Market Way at 100 Franklin St is a new landmark development nestled within the Queen Victoria Market precinct, an area undergoing an exciting transformation in Melbourne’s CBD.
Through stitching together a network of urban laneways and proposed green boulevard as part of COX’s master plan, the 38-level tower creates an active vertical student community atop a new southern gateway to the market precinct.
“A series of crafted masonry buildings along an expanded Blender laneway offer active retail edges, with wellness and entertainment spaces located above for resident use,” says COX Senior Associate Johannes Lupolo-Chan.
COX has retained the four-storey heritage Burbank House which has been adapted to house all the building’s unique common spaces, connected through a central atrium and vertical circulation network designed to foster a safe and welcoming building community.
The placement of these spaces at the lower levels promotes engagement between residents and the neighbouring precinct through a series of external landscaped terraces designed to provide spaces of respite, entertainment and urban greenery.
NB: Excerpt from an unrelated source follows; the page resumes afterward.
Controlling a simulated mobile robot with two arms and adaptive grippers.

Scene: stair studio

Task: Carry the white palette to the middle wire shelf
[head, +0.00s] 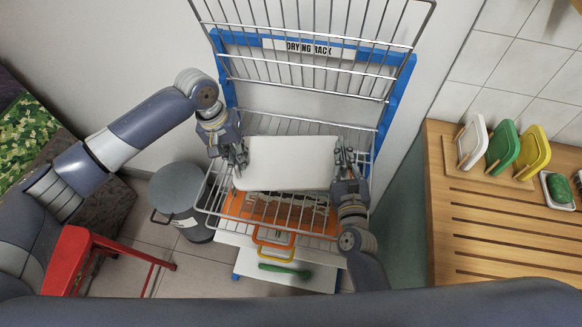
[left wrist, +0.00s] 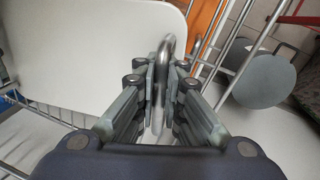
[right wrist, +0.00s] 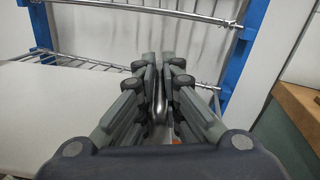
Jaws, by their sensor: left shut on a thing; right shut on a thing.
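The white palette (head: 292,162) is a flat white board, looking roughly level, held between my two grippers over the wire shelf (head: 215,190) of the drying rack. My left gripper (head: 240,157) is shut on a metal loop handle (left wrist: 160,75) at its left end. My right gripper (head: 344,160) is shut on the handle at its right end; in the right wrist view the fingers (right wrist: 158,70) close around a metal bar. The palette's white surface also shows in the left wrist view (left wrist: 90,50) and right wrist view (right wrist: 50,115). Whether it touches the wires I cannot tell.
The blue rack frame (head: 393,100) has a higher wire shelf (head: 320,88) above. An orange tray (head: 235,208) lies below the palette. A grey bin (head: 178,190) and red stool (head: 75,250) stand left. A wooden counter (head: 480,220) with coloured boards (head: 503,145) is right.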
“We’re thrilled to be working with Journal as they embark on their next exciting chapter,” says COX Director Simon Haussegger. “They’ve already set the bar extremely high, but their future projects will absolutely change the Australian student living landscape as we know it.”
COX has retained the four-storey heritage Burbank House which has been adapted to house all the building’s unique common spaces, connected through a central atrium and vertical circulation net-work designed to foster a safe and welcoming building community.
The Burbank House site has a rich history dating back to the 1800s. James Harrison, engineer and inventor of the refrigeration process, operated a brick ice factory there until the 1880s.
The site was then purchased by Ferguson and Urie, glass manufacturers and importers, who developed the four-storey Burbank House building in 1891. Designed by A E Duguid and built by William Rankine, the warehouse was used to store and design their stained-glass products.
Later uses of Burbank House – with multiple design iterations throughout the years – included building coaches, iron mongering, and as a warehouse space for importers and shipping merchants.
The project is due for completion in 2025.